Jeune prodige à l’éducation de pianiste classique stricte, qui a étudié à Julliard, elle se voit refuser son entrée au conservatoire de Curtis. La faute à une discrimination raciale qu’elle ne réalisait même pas alors : cela lui a pris environ 6 mois. Nina Simone, c’est une sensibilité et une intensité unique qui affecte des structures de piano classique, allié à des instincts de showwoman développés dans des bars où elle jouait pour joindre les deux bouts, « par pure nécessité ». Sa capacité à haranguer les foules et développer un discours sans pousser une note est évidente, et compte parmi les passages les plus scotchants du documentaire : il faut la voir rendre I Put A Spell On You méconnaissable alors que Garbus aborde sa relation avec Andrew Stroud, ex-flic reconverti en manager. Leur relation entachée de violence domestique et d’une Simone perpétuellement cyclothymique donne corps au titre plus que mille mots.
Un militantisme amer

Une artiste aux multiples zones d’ombre, qui se définissait sur scène. (Crédit : Herb Snitzer/Netflix)
Nina, bête de scène, une des premières à être boostée par l’utilisation de sa musique dans une pub (My Baby Just Cares for Me, pour Chanel), était naturellement une figure du mouvement pour les droits civils. Le cœur de What Happened Miss Simone, c’est cet engagement fort d’une battante par nature. Une artiste qui était bien plus Malcolm X, que Martin Luther King, même si elle lui a composé une chanson en hommage juste après son assassinat. Une militante qui se définit fortement comme « pas non-violente », et qui transcende le côté rebelle de sa présence scénique dans une musique témoin de son affirmation indéniable au tournant des années 1970. Un militantisme teinté d’amertume alors que le mouvement se dissoudra quelque peu avec la fin du conflit au Vietnâm et les années Jimmy Carter. Au même moment, elle s’exile en Afrique, alors que son tempérament cause beaucoup de tourments intra-familiaux. Simone, en proie à ses propres accès homériques, commence à battre sa fille, qui va vivre avec son père : le sabbat africain durera bien plus longtemps que prévu et elle perd une partie de son patrimoine américain. Un pays qui est l’objet de son courroux, et qu’elle surnomme « The United Snakes of America ». Des tournants peu flatteurs que Garbus aborde avec courage, sans concessions, mais sans forcément le dramatiser à outrance.
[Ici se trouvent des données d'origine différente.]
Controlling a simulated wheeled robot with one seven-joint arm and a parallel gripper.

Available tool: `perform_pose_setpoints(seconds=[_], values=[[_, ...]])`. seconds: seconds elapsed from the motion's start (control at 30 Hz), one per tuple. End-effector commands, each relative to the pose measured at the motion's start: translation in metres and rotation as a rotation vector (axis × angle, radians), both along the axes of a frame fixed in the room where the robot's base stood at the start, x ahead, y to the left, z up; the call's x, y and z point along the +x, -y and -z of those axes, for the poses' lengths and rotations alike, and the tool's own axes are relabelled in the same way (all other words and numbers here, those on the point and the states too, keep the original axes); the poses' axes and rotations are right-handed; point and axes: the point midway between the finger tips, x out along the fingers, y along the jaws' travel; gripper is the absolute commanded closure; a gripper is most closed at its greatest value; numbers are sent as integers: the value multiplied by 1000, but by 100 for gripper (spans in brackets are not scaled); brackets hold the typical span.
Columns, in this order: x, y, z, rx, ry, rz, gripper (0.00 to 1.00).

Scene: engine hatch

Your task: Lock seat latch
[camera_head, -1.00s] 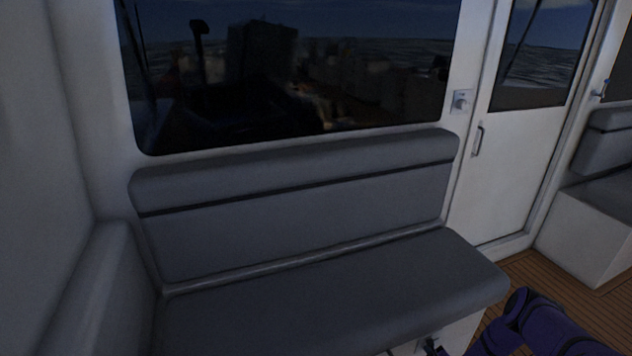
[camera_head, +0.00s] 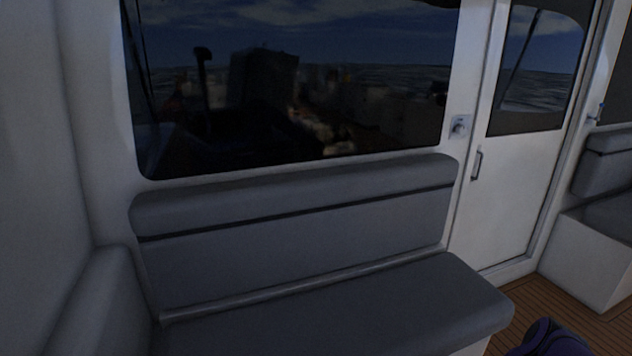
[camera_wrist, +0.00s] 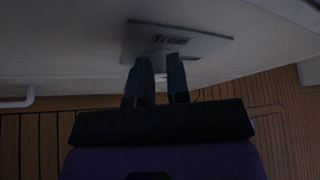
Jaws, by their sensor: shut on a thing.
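The seat latch shows in the wrist view as a pale plate (camera_wrist: 205,45) on the white seat base, with dark lettering that seems to read "free". My gripper (camera_wrist: 158,65) is at the plate, with its two dark fingers either side of a small pale part of the latch. The fingers are shut on that part, which they and the dim light mostly hide. In the head view the grey bench seat (camera_head: 340,310) fills the lower middle. The latch and gripper are out of that view; only a purple piece of my arm shows at the bottom right.
A white door (camera_head: 515,190) with a handle (camera_head: 477,164) stands right of the bench. Another white-based seat (camera_head: 590,255) is at the far right. Wooden floor (camera_head: 560,305) lies between them. A pale curved handle (camera_wrist: 18,98) shows left in the wrist view.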

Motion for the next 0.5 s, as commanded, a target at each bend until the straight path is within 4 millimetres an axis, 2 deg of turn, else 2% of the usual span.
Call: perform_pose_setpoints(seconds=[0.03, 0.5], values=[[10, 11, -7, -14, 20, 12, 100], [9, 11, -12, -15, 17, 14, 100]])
La maturité en plus, son retour à la scène au milieu des seventies se fait avec une exigence renouvelée ; les accents résolument pop de ses débuts laissent place à une profondeur encore plus brute qu’à l’accoutumée. Un virage musical couronné de succès, et une maîtrise musicale qui étourdit jusqu’à Miles Davis himself. Une virtuosité alliée à une confiance spectaculaire : voilà ce qui rendait Simone leader parmi ses contemporains. What Happened… est rempli de gros plans sur ses traits faciaux définis, son ménagement des pauses, son placé des paroles. Une véritable rockstar qui s’ignore, sans guitare ni énergie attenante. Un magnétisme qui ne lâche jamais l’œil de Garbus durant toute la durée du doc – et justement, pas l’inverse. Ce qui s’est passé pendant toutes ces années devient limpide : elle a refermé le livre ouvert qui la caractérise pour mieux le revisiter devant les salles de concert de quelques happy few. Un caractère exigeant qui donne corps à un must-see de l’été.
USA. 2015. De Liz Garbus. Disponible à la demande sur Netflix.